In present-day Connecticut, one family member tells this heartrending story, determined to understand the persisting rift between the now-elderly Stella and Tina. A richly told debut, The Seven or Eight Deaths of Stella Fortuna is a tale of family transgressions as ancient and twisted as the olive branch that could heal them.
This gorgeously written family/generational saga is as gripping and page-turning as a thriller. It is a wonderful novel ostensibly about the titular character’s eight unlucky brushes with death but encompassing so much more. The narrator weaves together a meticulously researched family history plotted carefully and suspensefully centered around Stella but pulling in multiple generations. It’s a novel about the hardships of life for this impoverished family in Italy, the trials of immigration, and the silent victims of patriarchy. Stella herself is a wonderful character, but all of the others in her orbit are just as lovingly crafted—and her despicable father is a villain for the ages. A knockout novel about Italy, America, family, and the female experience in the 20th century. — Reviewed by Dafydd Wood
Juliet Grames was born in Hartford, Connecticut, and grew up in a tight-knit Italian-American family. A book editor, she has spent the last decade at Soho Press, where she is associate publisher and curator of the Soho Crime imprint.

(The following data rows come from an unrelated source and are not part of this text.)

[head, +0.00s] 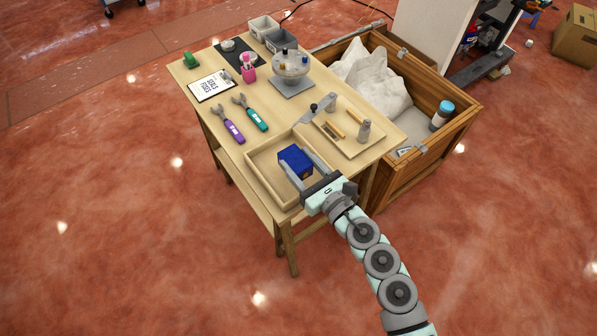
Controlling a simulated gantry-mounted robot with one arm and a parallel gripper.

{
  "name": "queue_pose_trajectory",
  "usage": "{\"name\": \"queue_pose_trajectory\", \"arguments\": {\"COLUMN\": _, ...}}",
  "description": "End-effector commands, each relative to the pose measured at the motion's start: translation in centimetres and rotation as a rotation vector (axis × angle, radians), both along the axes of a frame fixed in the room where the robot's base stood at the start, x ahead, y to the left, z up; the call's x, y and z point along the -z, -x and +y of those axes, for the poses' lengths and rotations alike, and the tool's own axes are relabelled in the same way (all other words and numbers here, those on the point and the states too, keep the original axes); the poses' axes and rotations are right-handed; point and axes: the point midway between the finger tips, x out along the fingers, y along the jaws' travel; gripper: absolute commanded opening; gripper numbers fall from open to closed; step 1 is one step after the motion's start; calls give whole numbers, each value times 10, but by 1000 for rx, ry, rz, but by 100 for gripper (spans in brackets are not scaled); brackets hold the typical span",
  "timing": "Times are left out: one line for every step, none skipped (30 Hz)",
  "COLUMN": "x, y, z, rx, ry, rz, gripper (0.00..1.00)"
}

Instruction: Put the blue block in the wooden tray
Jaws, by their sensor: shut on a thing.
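The blue block (294,159) is between the fingers of my gripper (297,163), which is shut on it. The wooden tray (256,182) is a shallow, light-wood tray at the table's front corner. The block and the fingers are over the inside of the tray in the head view. I cannot tell whether the block touches the tray floor or is held a little above it. The gripper body covers part of the tray's right front side.
The wooden table (208,116) also holds a purple wrench (234,131), a teal wrench (256,118), a clipboard (212,86), a round stand (291,69) and a flat board (352,147) with small parts. A wooden crate (437,131) stands close on the right.

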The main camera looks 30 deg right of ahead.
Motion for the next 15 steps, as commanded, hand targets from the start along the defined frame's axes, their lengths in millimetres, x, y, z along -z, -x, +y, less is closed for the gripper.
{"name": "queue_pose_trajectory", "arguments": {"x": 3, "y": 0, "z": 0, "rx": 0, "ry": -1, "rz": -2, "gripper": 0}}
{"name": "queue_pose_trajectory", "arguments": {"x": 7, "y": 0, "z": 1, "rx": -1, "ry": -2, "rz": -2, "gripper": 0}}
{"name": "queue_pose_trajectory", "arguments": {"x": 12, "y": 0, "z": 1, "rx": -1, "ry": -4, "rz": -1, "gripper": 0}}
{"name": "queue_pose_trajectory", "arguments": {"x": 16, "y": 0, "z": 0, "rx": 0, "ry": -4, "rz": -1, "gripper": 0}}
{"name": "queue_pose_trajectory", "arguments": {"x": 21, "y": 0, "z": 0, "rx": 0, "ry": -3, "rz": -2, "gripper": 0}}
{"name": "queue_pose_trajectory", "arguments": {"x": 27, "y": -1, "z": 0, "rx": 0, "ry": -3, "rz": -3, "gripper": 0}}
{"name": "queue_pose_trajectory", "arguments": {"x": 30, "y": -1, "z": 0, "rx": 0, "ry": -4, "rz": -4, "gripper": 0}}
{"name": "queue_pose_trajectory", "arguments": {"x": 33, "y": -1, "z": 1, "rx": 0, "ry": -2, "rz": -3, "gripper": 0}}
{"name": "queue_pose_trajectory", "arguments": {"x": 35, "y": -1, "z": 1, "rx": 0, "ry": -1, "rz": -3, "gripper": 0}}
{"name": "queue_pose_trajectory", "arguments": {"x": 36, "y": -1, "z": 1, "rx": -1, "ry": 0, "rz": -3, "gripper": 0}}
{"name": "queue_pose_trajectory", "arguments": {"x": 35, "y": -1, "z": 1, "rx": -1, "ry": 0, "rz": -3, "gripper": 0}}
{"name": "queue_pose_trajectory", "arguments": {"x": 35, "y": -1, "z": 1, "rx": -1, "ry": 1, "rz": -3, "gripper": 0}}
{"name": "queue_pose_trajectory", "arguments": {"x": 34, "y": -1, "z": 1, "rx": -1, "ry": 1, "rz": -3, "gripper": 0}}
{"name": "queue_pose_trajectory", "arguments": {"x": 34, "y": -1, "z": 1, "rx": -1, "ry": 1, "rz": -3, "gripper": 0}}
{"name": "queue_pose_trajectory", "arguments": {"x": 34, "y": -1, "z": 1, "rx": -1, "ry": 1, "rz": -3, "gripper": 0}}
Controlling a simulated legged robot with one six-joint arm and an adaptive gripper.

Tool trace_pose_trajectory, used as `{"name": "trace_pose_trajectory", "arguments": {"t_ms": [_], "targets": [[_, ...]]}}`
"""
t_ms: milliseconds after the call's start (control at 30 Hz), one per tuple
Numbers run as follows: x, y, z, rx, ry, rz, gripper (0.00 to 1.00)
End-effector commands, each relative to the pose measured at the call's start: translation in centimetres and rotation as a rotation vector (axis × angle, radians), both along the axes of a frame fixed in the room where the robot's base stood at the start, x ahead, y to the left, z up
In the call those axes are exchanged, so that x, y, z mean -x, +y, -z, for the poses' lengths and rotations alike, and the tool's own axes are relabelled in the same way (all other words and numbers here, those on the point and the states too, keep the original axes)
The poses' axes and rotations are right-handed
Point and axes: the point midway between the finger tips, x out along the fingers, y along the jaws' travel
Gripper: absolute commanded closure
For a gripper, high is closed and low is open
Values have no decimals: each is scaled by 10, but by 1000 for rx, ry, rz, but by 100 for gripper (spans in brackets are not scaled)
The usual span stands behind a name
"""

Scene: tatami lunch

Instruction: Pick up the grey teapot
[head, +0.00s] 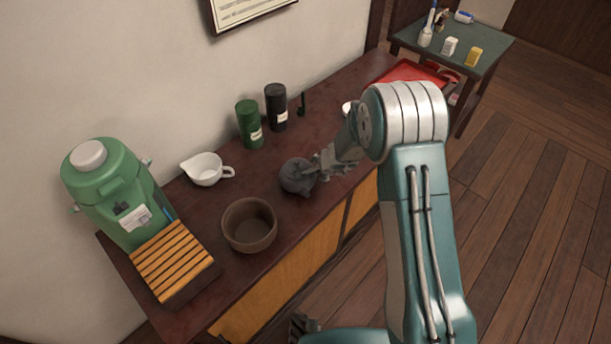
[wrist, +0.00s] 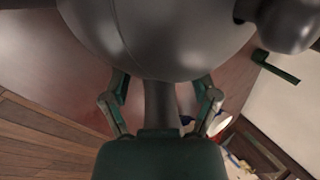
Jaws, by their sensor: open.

This is her first novel.
“Witty and deeply felt.” —Entertainment Weekly (New and Notable)
“The Seven or Eight Deaths of Stella Fortuna achieves what no sweeping history lesson about American immigrants could: It brings to life a woman that time and history would have ignored.” —Washington Post
“As Stella strives to prove herself among the many messy and aggressive men in her life, Grames uses her heroine’s story to reflect on motherhood, inherited trauma and survival.”
“Remarkable.... A rich tale blending fiction with family history, one that celebrates the Calabrese culture in Italy as well as the immigrant experience of diverse cultures in America.... This compelling intergenerational tale is intelligently written.”
“This debut novel...follows one fascinating family as they make their way from Italy to America on the brink of the Second World War, only to find that some problems—often ones that have to do with who you are and who you’re related to—aren’t so easy to outrun.”
— Town & Country
“This is a novel people will be talking about for years to come.”
— Providence Journal
“Takes a sprawling approach to several decades of American history, exploring the life of a woman whose proximity to death is far greater than most of her peers. Grames incorporates themes of immigration and inter-generational conflict into her work, creating a powerful and resonant work.”
— Vol 1Brooklyn
“Entrancing.... Grames’ debut will find broad appeal as both an illuminating historical saga and a vivid portrait of a strong woman struggling to break free from the confines of her gender.”
“[A] vivid and moving debut.... With her story of an “ordinary” woman who is anything but, Grames explores not just the immigrant experience but the stages of a woman’s life. This is a sharp and richly satisfying novel.”
— Publishers Weekly (starred review)
“Fictionalized details from the life of the author’s own grandmother inspire this tale of an Italian American family and the complicated woman at its heart.... Readers who appreciate narratives driven by vivid characterization and family secrets will find much to enjoy here.... [Grames is] an author to watch.”
“Juliet Grames has written a magnificent debut, creating a deeply felt, richly imagined world based upon her family history. The dark beauty of Calabria and the promise of America sets the stage for Stella’s volatile life.... Moody, original and profound.”
— Adriana Trigiani, bestselling author of Tony’s Wife
“Reading The Seven or Eight Deaths of Stella Fortuna is like listening to the rollicking stories of your Italian grandmother— full of memorable characters and speckled with fascinating bits of history. This is a fantastic and timely family story.”
— Jessica Shattuck, bestselling author of The Women in the Castle
“Juliet Grames has delved into the family secrets of an Italian American family and the ways in which those secrets, as well as slights and injustices, can both cross oceans and trickle down through the generations. This quintessential American immigrant story feels important right now, and I highly recommend it.”
— Lisa See, author of Snow Flower and the Secret Fan and The Tea Girl of Hummingbird Lane
“The Seven or Eight Deaths of Stella Fortuna is a novel you can’t put down. Above all, I envied its sureness, an effortless control remarkable in a debut novel, in which the shrewd and humorous confidence of the narrator’s voice powers a breakout saga of immigration and familial love.”